Ok I am about to reveal the most shocking edtech idea you have ever read and yes this one idea will make you an instant edtech genius. You will astound your friends and colleagues.
Before I reveal this one shocking idea, I need you to go do something and then comeback. I know this breaks all the rules by sending you away but hey no risk no reward. Click this link, read the intro and then click your browsers’ back button. Ok I want to double down. Try this link and look around and then click back. Ok I’m going for blackjack. Now try this link. Look at the first few search results and click back
I know you didn’t click. It doesn’t matter since you’re still reading.

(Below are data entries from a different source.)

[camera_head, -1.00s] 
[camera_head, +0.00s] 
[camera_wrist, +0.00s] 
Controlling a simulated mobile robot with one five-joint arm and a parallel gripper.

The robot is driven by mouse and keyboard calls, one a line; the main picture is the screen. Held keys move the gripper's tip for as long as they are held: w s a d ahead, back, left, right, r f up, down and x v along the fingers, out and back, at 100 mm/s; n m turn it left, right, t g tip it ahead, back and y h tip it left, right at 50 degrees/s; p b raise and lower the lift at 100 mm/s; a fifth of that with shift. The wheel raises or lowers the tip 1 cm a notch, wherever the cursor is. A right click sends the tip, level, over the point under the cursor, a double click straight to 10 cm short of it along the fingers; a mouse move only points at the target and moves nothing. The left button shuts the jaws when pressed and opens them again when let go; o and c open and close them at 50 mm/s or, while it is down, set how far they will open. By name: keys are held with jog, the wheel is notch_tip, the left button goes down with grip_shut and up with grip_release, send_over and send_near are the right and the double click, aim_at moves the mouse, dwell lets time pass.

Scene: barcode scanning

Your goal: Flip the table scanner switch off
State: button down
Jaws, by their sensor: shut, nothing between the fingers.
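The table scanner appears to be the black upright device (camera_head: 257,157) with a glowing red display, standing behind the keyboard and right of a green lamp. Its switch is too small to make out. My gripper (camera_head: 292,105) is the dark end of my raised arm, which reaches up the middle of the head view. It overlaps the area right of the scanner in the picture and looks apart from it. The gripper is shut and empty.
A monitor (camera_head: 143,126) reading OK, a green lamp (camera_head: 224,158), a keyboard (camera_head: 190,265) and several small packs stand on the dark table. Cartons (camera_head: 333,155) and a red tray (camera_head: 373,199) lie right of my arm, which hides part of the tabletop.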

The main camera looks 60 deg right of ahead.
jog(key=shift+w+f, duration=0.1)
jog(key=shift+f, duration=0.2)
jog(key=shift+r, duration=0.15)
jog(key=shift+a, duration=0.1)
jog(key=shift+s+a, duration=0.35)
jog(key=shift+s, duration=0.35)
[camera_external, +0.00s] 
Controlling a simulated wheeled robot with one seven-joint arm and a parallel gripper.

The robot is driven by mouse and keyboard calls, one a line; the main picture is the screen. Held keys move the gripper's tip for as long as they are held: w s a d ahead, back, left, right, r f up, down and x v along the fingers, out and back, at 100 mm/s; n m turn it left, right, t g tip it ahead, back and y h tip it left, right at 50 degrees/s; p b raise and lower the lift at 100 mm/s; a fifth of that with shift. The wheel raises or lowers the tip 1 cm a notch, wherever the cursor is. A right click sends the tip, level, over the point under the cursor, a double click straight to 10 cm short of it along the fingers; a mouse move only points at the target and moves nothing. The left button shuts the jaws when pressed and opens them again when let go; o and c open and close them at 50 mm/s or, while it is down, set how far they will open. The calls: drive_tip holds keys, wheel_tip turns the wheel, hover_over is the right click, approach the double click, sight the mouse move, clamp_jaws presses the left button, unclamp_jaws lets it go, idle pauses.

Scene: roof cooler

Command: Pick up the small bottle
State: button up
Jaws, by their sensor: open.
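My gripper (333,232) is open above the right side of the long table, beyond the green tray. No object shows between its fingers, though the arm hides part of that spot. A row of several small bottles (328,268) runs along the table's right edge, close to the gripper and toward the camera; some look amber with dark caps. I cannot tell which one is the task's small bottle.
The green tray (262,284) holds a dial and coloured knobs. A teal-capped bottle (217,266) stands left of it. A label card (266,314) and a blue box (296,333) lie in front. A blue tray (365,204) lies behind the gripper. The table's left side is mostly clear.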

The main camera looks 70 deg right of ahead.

I’ll sum it up for you. Even though there are insanely easy ways for people to use both Google and 365, much of the chatter is about picking one. Now at places where 365 and Google cost money, I can understand the dilemma. From a schools context where both Google and 365 are free (at least for kids and teachers) why would we want to limit the available tools? Now every time I mention this option some people go berserk. My question to them is why would we impose limits on the use of technology in schools when different software and devices can be pretty easily combined to solve so many specific and complex problems? When each classroom is made complex by uniquely complicated kids, why not take advantage of the potentially endless combinations technology offers?
How often would you go to a pizza place that offered only one topping?
Have you heard the expression, “If all you have is a hammer everything is a nail”? It’s funny right? Funny and reveals total hardware ignorance. We all know that there are many types of hammers. Framing hammers, sledge hammers, ball-peen hammers to name a few. If there is significant specialization of hammers then why would we expect or even want limited choices in technology? I can hear the IT crew yelling about support and training and cost. My fellow propeller heads, that’s a bad reason not to leverage the best that technology has to offer. Remember we all got into tech because it solved problems. Let’s try to hold on to that feeling.
So speaking of hammers, have you been in a Home Depot lately? Ok forget hammers, have you been in one of those giant suburban supermarkets? Wow that’s a lot of choice. For me these places totally break any of those ideas about being overwhelmed by choice. People thrive in places where there is a ton of choice. People are choice machines, choice animals. Anyone who thinks otherwise clearly disagrees with me and in doing so proves my point. Thank you very much.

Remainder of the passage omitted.